Miércoles, 1. Día decimonoveno
Voy muy retrasado con el teletrabajo. Dejo la intendencia en manos de mi madre, advirtiéndole que me avise cuando necesite ayuda. Ver que se ha salvado esa centenaria de Biescas parece que le ha subido el optimismo, por más que insista en que el cuervo es un signo de mal agüero. Prefiere las palomas, ignorando que esas sí son malas, pero como hacer el amor…
Me centro en pantallas y formularios.
Silencio en la cocina hasta que ¿hijo, cómo se enciende el horno? Acudo presto antes de que llegue alguna catástrofe. Contemplo una enorme fuente de macarrones –pasados, ciertamente− con tomate y chorizo. No he podido rallar el queso, ya sabes, la artritis. ¡Menos mal! Retorno mi quesera de diseño al frigorífico, con su preciado contenido intacto−. Le abro una bolsa de esas de queso para gratinar, lo que se merecen estos macarrones.

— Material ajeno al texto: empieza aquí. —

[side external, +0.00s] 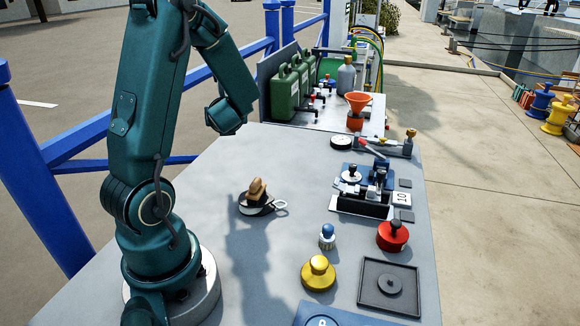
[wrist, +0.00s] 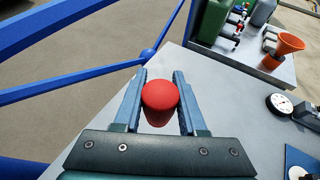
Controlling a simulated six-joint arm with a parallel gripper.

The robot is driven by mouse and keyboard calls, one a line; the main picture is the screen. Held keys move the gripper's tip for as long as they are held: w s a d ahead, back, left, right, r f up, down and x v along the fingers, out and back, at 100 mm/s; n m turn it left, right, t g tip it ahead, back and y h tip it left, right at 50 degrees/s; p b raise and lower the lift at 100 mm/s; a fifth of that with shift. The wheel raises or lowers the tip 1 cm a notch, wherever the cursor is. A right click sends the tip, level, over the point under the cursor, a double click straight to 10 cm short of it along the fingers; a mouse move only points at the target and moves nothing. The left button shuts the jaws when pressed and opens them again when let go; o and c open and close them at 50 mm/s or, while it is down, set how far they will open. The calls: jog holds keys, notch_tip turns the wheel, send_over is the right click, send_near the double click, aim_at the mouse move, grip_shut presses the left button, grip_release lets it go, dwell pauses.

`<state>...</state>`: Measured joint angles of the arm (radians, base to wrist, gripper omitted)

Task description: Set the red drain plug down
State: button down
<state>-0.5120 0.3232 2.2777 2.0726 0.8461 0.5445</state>
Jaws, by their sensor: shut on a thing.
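The red drain plug (wrist: 159,101) shows in the wrist view as a rounded red cylinder between the two blue-grey fingers of my gripper (wrist: 160,106). My gripper is shut on it. Behind the plug in this view lies the grey tabletop (wrist: 215,98), close to its edge. I cannot tell how high the plug is above it. In the side external view my arm reaches up and bends down over the far left part of the table (side external: 215,170). The fingers and the held plug cannot be made out there.
A yellow knob (side external: 318,274), a red round piece with a dark knob (side external: 392,237) and a dark square tray (side external: 372,291) stand at front right. An orange funnel (side external: 357,103) and green cans (side external: 287,92) stand behind. The table's left side is clear.

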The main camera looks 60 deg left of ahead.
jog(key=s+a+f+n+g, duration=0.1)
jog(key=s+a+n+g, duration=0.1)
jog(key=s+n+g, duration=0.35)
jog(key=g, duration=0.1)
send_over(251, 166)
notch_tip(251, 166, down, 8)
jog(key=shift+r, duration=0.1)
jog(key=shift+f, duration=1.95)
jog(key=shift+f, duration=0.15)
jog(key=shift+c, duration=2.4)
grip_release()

Te iba a hacer unas albóndigas en salsa de almendras, pero con estas manos… Ni importa, lo que ella llama filete ruso –una especie de hamburguesa aplanada y rebozada simplemente con pan rallado, panko, pero no lo sabe− tiene buenas pintas. Y me muero de hambre. Mañana las haremos juntos.
Por si acaso fotografío el filete, pero no lo subo. Ya veremos.
Tras los aplausos de las ocho y un repaso conjunto a los informativos, sugiere unos huevos fritos para cenar, por supuesto, con jamón recién cortado, que para eso lo has comprado, hijo.
El asalto al jamón resulta más o menos satisfactorio, pero el hoyo no deja de crecer. Cuando no me vea lo alisaré a lo bestia, que hay que mantener una imagen de solvencia en la cocina.
Le dejo hacer y observo, reteniendo lo que puedo. Sartén más bien pequeña, mucho aceite. Añade un ajo sin pelar, ¿para qué? Cuando se cuartee, explica maternal, es el momento de sacarlo y echar los huevos, que una vez descascarillados, reposaban en una taza. Los vierte y surge el milagro: mientras la clara va cuajando, en los bordes se forma la crujiente puntilla. Sin tiempo para que la yema cuaje, los saca con la rasera –también se la trajo y la prefiere a la mía− y los deposita en el plato, junto el ajo. A la salud por el ajo y el limón, era el lema de su difunto padre, mi abuelo.
Ahora yo, le ruego. Que no sabes, hijo, no tienes práctica, no me cuesta nada. De forma que el aceite, impaciente sin otra cosa que hacer, se pone a humear poderosamente. Sin tiempo para el ajo, casco los huevos y los echo directamente en la sartén, junto con varios trozos de cáscara. Una yema decide suicidarse y se va coagulando velozmente por toda la sartén, mientras que la clara sublima a puntilla directamente, sin pasar por el blanco cuajado. Un poema, un huevicidio, un sindiós. Nunca había visto una cosa similar.
Amor de madre. Me da su plato, recoge el mío y me acompaña al salón. No tengo fuerzas ni para hablar. Pero ella sí.
Mira hijo, el cuervo está en el tejado de esa casa, dice mirando por la ventana. Sí mamá.
Se retira a sus aposentos, es decir, mi habitación, mientras zapeo por los canales. No tengo el cuerpo para ninguna serie –ahora, que soy dueño de los mandos a distancia−, pero dejo pasar el tiempo.
Vuelve mi madre. El cuervo se ha ido, hijo, dice mientras se acerca a la ventana. Mira y se desmiente: No, está ahí. Miro y solo veo una chimenea. Trato de explicárselo. No le convence. Se vuelve a la cama, pero grita desde la habitación: se ha ido otra vez. Viene a explicármelo en detalle, y al mirar de nuevo por la ventana, grita: ¡Ha vuelto.
Miro y solo veo una chimenea. La acompaño a su ventana –la mía, en realidad− y descubro el secreto. La perspectiva. Desde su –mi− ventana la chimenea tiene otro aspecto, más grande, más de chimenea, digamos. Tras cinco viajes más de ventana a ventana –está, se ha ido; ha vuelto, no está; míralo, ya no; puñetero cuervo, dónde se ha metido; ahí, ¿no lo ves?, se fue− desisto.
Mañana trataré de explicarle lo del cuervo de Schrödinger, que está vivo y muerto a la vez. Cuestión del observador –o la perspectiva−. Aún me acuerdo de la física de COU, creo.